BY:Neil J. Rosini
The license is available for subscription transmissions and eligible nonsubscription transmissions that are not interactive. The distinction between “subscription” and “nonsubscription” currently has limited significance insofar as availability of the license is concerned, because the same rules regarding availability generally apply to both. (Some older subscription services — transmitting on July 31, 1998– have been grandfathered into somewhat more lenient availability rules.) (§114 (d)(2)(A),(B),(C)). The distinction may assume greater significance; however, at the end of the fee determination process (not yet complete) if the fee computation turns out to be different for each type of transmission.

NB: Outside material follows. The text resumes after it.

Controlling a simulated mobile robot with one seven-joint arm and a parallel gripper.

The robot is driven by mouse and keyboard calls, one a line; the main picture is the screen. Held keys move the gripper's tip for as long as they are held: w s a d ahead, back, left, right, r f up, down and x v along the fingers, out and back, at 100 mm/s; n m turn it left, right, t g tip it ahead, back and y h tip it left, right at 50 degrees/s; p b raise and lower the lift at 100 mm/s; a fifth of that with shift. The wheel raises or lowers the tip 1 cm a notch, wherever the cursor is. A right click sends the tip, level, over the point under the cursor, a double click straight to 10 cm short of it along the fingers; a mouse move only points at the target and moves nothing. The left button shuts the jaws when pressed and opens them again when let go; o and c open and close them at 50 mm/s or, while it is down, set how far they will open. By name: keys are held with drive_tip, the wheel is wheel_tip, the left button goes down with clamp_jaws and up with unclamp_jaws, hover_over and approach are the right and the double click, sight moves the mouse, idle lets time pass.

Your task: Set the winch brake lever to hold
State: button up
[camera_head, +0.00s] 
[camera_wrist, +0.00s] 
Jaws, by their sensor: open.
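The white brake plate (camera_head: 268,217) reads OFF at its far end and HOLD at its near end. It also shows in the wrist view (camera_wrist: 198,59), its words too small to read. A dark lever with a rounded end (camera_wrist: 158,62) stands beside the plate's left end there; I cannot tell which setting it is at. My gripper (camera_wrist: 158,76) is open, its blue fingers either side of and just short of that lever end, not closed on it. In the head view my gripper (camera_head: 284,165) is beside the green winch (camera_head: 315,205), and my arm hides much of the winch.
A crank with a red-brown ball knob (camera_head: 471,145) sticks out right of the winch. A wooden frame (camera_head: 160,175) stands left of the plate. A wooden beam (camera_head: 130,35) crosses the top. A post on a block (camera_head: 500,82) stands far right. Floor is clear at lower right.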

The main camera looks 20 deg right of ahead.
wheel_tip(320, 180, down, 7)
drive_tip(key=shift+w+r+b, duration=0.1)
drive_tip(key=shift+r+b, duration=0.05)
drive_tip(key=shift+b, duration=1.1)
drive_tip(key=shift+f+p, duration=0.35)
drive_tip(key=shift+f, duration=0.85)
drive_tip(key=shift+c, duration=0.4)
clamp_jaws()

By “subscription transmission” is meant “a transmission that is controlled and limited to particular recipients, and for which consideration is required to be paid or otherwise given by or on behalf of the recipient to receive the transmission or a package of transmissions including the transmission” (§114(j)(14)).

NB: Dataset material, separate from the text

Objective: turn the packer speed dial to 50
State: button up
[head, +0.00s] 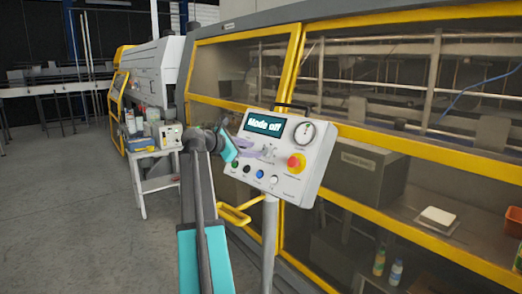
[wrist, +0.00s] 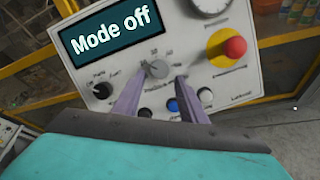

By “nonsubscription transmission” is meant any transmission that is not a subscription transmission, including all that are free of charge (§114(j)(9)); and “eligible nonsubscription transmission” is a “noninteractive nonsubscription digital audio transmission … that is made as part of a service that provides audio programming consisting, in whole or in part, of performances of sound recordings … if the primary purpose of the service is to provide to the public such audio or other entertainment programming, and the primary purpose of the service is not to sell, advertise or promote particular products or services other than sound recordings, live concerts, or other music-related events.” (§114(j)(6)). The Joint Explanatory Statement of the Committee of Conference, by way of explanation, notes: “an ordinary commercial Web site that was primarily oriented to the promotion of a particular company or to goods or services that are unrelated to the sound recordings or entertainment programming, but that provides background music would not qualify as a service that makes eligible nonsubscription transmissions.” (At H10071).1
The statutory license is not available if the transmission is part of an “interactive service.” By “interactive service” is meant: “one that enables a member of the public to receive a transmission of a program specially created for the recipient, or on request, a transmission of a particular sound recording, whether or not as part of a program, which is selected by or on behalf of the recipient. The ability of individuals to request that particular sound recordings be performed for reception by the public at large, or in the case of a subscription service, by all subscribers of the service, does not make a service interactive, if the programming on each channel of the service does not substantially consist of sound recordings that are performed within one hour of the request or at a time designated by either the transmitting entity or the individual making such request.2 If an entity offers both interactive and noninteractive services (either concurrently or at different times), the noninteractive component shall not be treated as part of an interactive service” (§114(j)(7)).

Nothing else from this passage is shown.